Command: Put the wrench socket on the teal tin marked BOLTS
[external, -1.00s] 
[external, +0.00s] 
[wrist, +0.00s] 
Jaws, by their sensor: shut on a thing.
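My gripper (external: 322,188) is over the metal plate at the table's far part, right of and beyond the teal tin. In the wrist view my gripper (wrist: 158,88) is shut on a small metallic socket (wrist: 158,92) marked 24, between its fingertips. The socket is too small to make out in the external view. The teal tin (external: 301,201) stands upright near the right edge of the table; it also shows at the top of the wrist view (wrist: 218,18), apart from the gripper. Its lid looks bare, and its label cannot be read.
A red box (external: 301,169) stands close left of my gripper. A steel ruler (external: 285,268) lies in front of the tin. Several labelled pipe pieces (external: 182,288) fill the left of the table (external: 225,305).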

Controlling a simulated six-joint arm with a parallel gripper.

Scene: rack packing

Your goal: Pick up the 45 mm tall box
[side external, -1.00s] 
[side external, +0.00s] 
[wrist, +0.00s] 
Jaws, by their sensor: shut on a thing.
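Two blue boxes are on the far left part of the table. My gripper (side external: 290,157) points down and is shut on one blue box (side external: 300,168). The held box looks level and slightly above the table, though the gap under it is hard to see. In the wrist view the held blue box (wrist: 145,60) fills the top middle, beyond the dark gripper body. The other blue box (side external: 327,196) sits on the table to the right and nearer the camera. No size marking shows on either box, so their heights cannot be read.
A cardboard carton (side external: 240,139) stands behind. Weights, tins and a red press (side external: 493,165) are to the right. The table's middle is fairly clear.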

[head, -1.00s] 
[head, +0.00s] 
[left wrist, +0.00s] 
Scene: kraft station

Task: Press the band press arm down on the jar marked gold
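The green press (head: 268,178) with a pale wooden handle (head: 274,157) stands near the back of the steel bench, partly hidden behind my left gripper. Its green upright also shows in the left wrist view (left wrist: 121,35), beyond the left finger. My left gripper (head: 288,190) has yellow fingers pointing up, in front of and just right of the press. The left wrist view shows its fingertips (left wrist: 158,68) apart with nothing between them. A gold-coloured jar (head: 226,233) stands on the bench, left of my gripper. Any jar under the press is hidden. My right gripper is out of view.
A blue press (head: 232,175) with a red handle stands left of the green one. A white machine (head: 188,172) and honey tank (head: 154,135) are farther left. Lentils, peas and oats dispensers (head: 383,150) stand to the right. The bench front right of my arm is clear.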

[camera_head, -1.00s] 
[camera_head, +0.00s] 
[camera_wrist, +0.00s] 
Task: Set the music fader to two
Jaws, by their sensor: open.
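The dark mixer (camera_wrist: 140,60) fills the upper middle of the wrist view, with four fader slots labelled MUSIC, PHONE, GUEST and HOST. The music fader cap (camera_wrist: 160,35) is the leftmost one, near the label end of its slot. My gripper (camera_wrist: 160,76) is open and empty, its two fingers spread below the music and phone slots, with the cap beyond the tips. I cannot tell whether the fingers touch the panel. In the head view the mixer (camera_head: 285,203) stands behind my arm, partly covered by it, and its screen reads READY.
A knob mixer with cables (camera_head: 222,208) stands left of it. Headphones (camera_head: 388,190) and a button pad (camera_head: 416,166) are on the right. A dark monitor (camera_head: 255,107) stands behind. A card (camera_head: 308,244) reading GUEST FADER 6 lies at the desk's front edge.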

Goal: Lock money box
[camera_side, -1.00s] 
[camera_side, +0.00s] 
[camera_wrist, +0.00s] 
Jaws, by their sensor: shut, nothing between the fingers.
○ ○ ○ ○ ○ ○ ○
Copy out every entry again, exactly as it was given.

• REPLY TO THE EXERCISE:
Command: Put the wrench socket on the teal tin marked BOLTS
[external, -1.00s] 
[external, +0.00s] 
[wrist, +0.00s] 
Jaws, by their sensor: shut on a thing.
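My gripper (external: 322,188) is over the metal plate at the table's far part, right of and beyond the teal tin. In the wrist view my gripper (wrist: 158,88) is shut on a small metallic socket (wrist: 158,92) marked 24, between its fingertips. The socket is too small to make out in the external view. The teal tin (external: 301,201) stands upright near the right edge of the table; it also shows at the top of the wrist view (wrist: 218,18), apart from the gripper. Its lid looks bare, and its label cannot be read.
A red box (external: 301,169) stands close left of my gripper. A steel ruler (external: 285,268) lies in front of the tin. Several labelled pipe pieces (external: 182,288) fill the left of the table (external: 225,305).

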Controlling a simulated six-joint arm with a parallel gripper.

Scene: rack packing

Your goal: Pick up the 45 mm tall box
[side external, -1.00s] 
[side external, +0.00s] 
[wrist, +0.00s] 
Jaws, by their sensor: shut on a thing.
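Two blue boxes are on the far left part of the table. My gripper (side external: 290,157) points down and is shut on one blue box (side external: 300,168). The held box looks level and slightly above the table, though the gap under it is hard to see. In the wrist view the held blue box (wrist: 145,60) fills the top middle, beyond the dark gripper body. The other blue box (side external: 327,196) sits on the table to the right and nearer the camera. No size marking shows on either box, so their heights cannot be read.
A cardboard carton (side external: 240,139) stands behind. Weights, tins and a red press (side external: 493,165) are to the right. The table's middle is fairly clear.

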[head, -1.00s] 
[head, +0.00s] 
[left wrist, +0.00s] 
Scene: kraft station

Task: Press the band press arm down on the jar marked gold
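The green press (head: 268,178) with a pale wooden handle (head: 274,157) stands near the back of the steel bench, partly hidden behind my left gripper. Its green upright also shows in the left wrist view (left wrist: 121,35), beyond the left finger. My left gripper (head: 288,190) has yellow fingers pointing up, in front of and just right of the press. The left wrist view shows its fingertips (left wrist: 158,68) apart with nothing between them. A gold-coloured jar (head: 226,233) stands on the bench, left of my gripper. Any jar under the press is hidden. My right gripper is out of view.
A blue press (head: 232,175) with a red handle stands left of the green one. A white machine (head: 188,172) and honey tank (head: 154,135) are farther left. Lentils, peas and oats dispensers (head: 383,150) stand to the right. The bench front right of my arm is clear.

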[camera_head, -1.00s] 
[camera_head, +0.00s] 
[camera_wrist, +0.00s] 
Task: Set the music fader to two
Jaws, by their sensor: open.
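The dark mixer (camera_wrist: 140,60) fills the upper middle of the wrist view, with four fader slots labelled MUSIC, PHONE, GUEST and HOST. The music fader cap (camera_wrist: 160,35) is the leftmost one, near the label end of its slot. My gripper (camera_wrist: 160,76) is open and empty, its two fingers spread below the music and phone slots, with the cap beyond the tips. I cannot tell whether the fingers touch the panel. In the head view the mixer (camera_head: 285,203) stands behind my arm, partly covered by it, and its screen reads READY.
A knob mixer with cables (camera_head: 222,208) stands left of it. Headphones (camera_head: 388,190) and a button pad (camera_head: 416,166) are on the right. A dark monitor (camera_head: 255,107) stands behind. A card (camera_head: 308,244) reading GUEST FADER 6 lies at the desk's front edge.

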Goal: Lock money box
[camera_side, -1.00s] 
[camera_side, +0.00s] 
[camera_wrist, +0.00s] 
Jaws, by their sensor: shut, nothing between the fingers.

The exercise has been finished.